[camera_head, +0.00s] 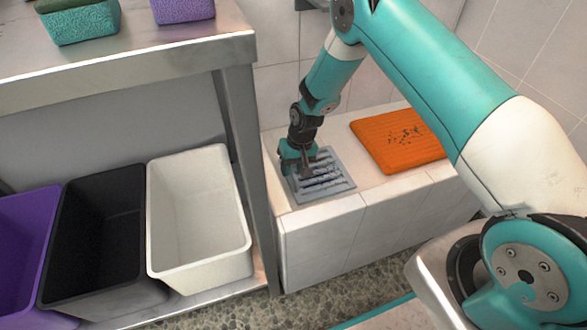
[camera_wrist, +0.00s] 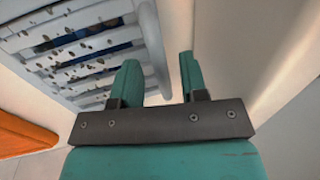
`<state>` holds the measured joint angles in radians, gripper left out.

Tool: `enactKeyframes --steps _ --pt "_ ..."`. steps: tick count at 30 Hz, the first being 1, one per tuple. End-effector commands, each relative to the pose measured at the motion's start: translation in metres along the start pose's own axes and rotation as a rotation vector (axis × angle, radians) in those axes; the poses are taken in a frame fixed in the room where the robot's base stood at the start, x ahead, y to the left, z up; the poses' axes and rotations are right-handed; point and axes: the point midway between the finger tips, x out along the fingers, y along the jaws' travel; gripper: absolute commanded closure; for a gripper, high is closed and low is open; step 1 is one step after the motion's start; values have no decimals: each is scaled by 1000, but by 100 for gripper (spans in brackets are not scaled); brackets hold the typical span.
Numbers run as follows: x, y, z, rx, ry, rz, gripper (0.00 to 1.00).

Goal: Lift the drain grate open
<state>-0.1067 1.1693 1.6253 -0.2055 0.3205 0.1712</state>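The drain grate (camera_head: 334,180) is a grey slatted square set in the top of a pale tiled ledge, with small dark specks on its slats. My gripper (camera_head: 300,170) is over its left edge, pointing down. In the wrist view, the grate (camera_wrist: 92,45) fills the upper left, with dark blue showing between its slats. There my gripper (camera_wrist: 160,62) has its two teal fingers apart, with the grate's rounded rim between them in the picture. A narrow gap shows beside the right finger. I cannot tell whether the left finger touches the rim.
An orange mat (camera_head: 398,140) with dark specks lies on the ledge (camera_head: 325,218), right of the grate; it also shows in the wrist view (camera_wrist: 22,136). A metal table (camera_head: 150,65) with towels stands left. White (camera_head: 197,215), black (camera_head: 100,235) and purple (camera_head: 25,235) bins sit below.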

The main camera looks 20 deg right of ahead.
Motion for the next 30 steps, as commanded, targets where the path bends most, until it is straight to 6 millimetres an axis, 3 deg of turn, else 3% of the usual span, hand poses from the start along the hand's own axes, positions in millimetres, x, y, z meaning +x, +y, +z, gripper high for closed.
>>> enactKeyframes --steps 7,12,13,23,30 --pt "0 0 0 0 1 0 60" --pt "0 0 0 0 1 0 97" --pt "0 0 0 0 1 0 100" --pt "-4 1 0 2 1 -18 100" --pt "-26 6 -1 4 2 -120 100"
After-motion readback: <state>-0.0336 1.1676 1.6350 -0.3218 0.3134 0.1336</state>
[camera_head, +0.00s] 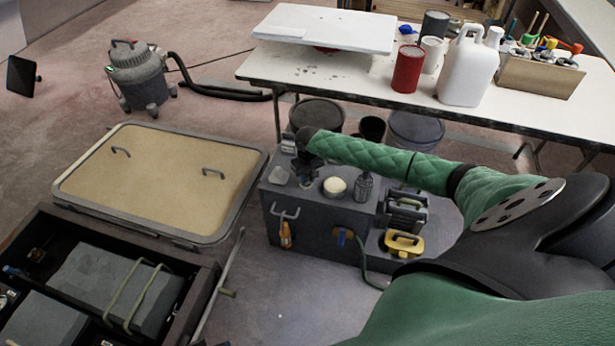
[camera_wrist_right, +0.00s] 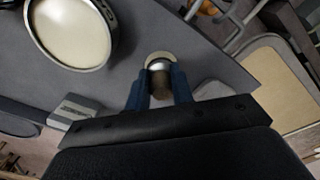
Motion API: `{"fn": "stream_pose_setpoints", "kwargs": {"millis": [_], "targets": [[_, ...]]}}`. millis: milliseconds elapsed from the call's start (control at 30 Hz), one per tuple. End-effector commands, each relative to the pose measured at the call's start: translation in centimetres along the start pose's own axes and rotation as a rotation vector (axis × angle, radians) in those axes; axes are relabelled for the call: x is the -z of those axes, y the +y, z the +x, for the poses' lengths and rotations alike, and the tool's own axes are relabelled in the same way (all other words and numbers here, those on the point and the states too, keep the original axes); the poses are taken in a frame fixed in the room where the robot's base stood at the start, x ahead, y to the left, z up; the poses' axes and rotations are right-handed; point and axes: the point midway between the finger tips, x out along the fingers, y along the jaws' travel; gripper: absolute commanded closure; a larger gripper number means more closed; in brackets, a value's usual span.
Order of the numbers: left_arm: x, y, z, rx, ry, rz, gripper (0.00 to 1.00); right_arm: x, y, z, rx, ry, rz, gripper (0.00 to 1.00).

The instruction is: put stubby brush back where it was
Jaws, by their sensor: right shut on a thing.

* * * * * * *

§ TASK DESCRIPTION
Exclude the pictures. Write out the remaining data exactly.

§ SOLVED EXERCISE
[camera_head, +0.00s] 
[camera_wrist, +0.00s] 
`<state>` holds the measured joint angles in radians, gripper left out.

Tool: `enactKeyframes --steps _ --pt "_ ..."`. steps: tick count at 30 Hz, the first being 1, one per tuple. End-effector commands, each relative to the pose measured at the motion's start: translation in metres along the start pose's own axes and rotation as a rotation vector (axis × angle, radians) in those axes; the poses are taken in a frame fixed in the room where the robot's base stood at the start, x ahead, y to the left, z up; the poses' axes and rotations are right-handed; point and axes: the point midway between the finger tips, x out along the fingers, y along the jaws' travel; gripper: absolute commanded closure; for a gripper, high is closed and low is open; step 1 is one step after the motion's start; values have no decimals: each is scaled by 1000, but by 100 for gripper (spans in brackets are not scaled); brackets hold the typical span.
Numbers run as follows: x, y, z, rx, ry, rz, gripper (0.00 to 1.00).

Goal: Lift the drain grate open
<state>-0.1067 1.1693 1.6253 -0.2055 0.3205 0.1712</state>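The drain grate (camera_head: 334,180) is a grey slatted square set in the top of a pale tiled ledge, with small dark specks on its slats. My gripper (camera_head: 300,170) is over its left edge, pointing down. In the wrist view, the grate (camera_wrist: 92,45) fills the upper left, with dark blue showing between its slats. There my gripper (camera_wrist: 160,62) has its two teal fingers apart, with the grate's rounded rim between them in the picture. A narrow gap shows beside the right finger. I cannot tell whether the left finger touches the rim.
An orange mat (camera_head: 398,140) with dark specks lies on the ledge (camera_head: 325,218), right of the grate; it also shows in the wrist view (camera_wrist: 22,136). A metal table (camera_head: 150,65) with towels stands left. White (camera_head: 197,215), black (camera_head: 100,235) and purple (camera_head: 25,235) bins sit below.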

The main camera looks 20 deg right of ahead.
Motion for the next 30 steps, as commanded, targets where the path bends most, until it is straight to 6 millimetres an axis, 3 deg of turn, else 3% of the usual span, hand poses from the start along the hand's own axes, positions in millimetres, x, y, z meaning +x, +y, +z, gripper high for closed.
>>> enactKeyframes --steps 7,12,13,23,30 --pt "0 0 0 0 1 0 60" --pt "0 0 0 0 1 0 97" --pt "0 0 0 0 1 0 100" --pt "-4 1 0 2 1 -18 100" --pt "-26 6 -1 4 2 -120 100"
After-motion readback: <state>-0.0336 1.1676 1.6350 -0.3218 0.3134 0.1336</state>
[camera_head, +0.00s] 
[camera_wrist_right, +0.00s] 
Motion API: `{"fn": "stream_pose_setpoints", "kwargs": {"millis": [_], "targets": [[_, ...]]}}`. millis: milliseconds elapsed from the call's start (control at 30 Hz), one per tuple. End-effector commands, each relative to the pose measured at the call's start: translation in centimetres along the start pose's own axes and rotation as a rotation vector (axis × angle, radians) in those axes; axes are relabelled for the call: x is the -z of those axes, y the +y, z the +x, for the poses' lengths and rotations alike, and the tool's own axes are relabelled in the same way (all other words and numbers here, those on the point and the states too, keep the original axes); the poses are taken in a frame fixed in the room where the robot's base stood at the start, x ahead, y to the left, z up; the poses' axes and rotations are right-handed; point and axes: the point midway between the finger tips, x out along the fingers, y along the jaws' travel; gripper: absolute commanded closure; a larger gripper number means more closed; in brackets, a value's usual span.
Order of the numbers: left_arm: x, y, z, rx, ry, rz, gripper (0.00 to 1.00); right_arm: x, y, z, rx, ry, rz, gripper (0.00 to 1.00).

The instruction is: put stubby brush back where it was
Jaws, by their sensor: right shut on a thing.

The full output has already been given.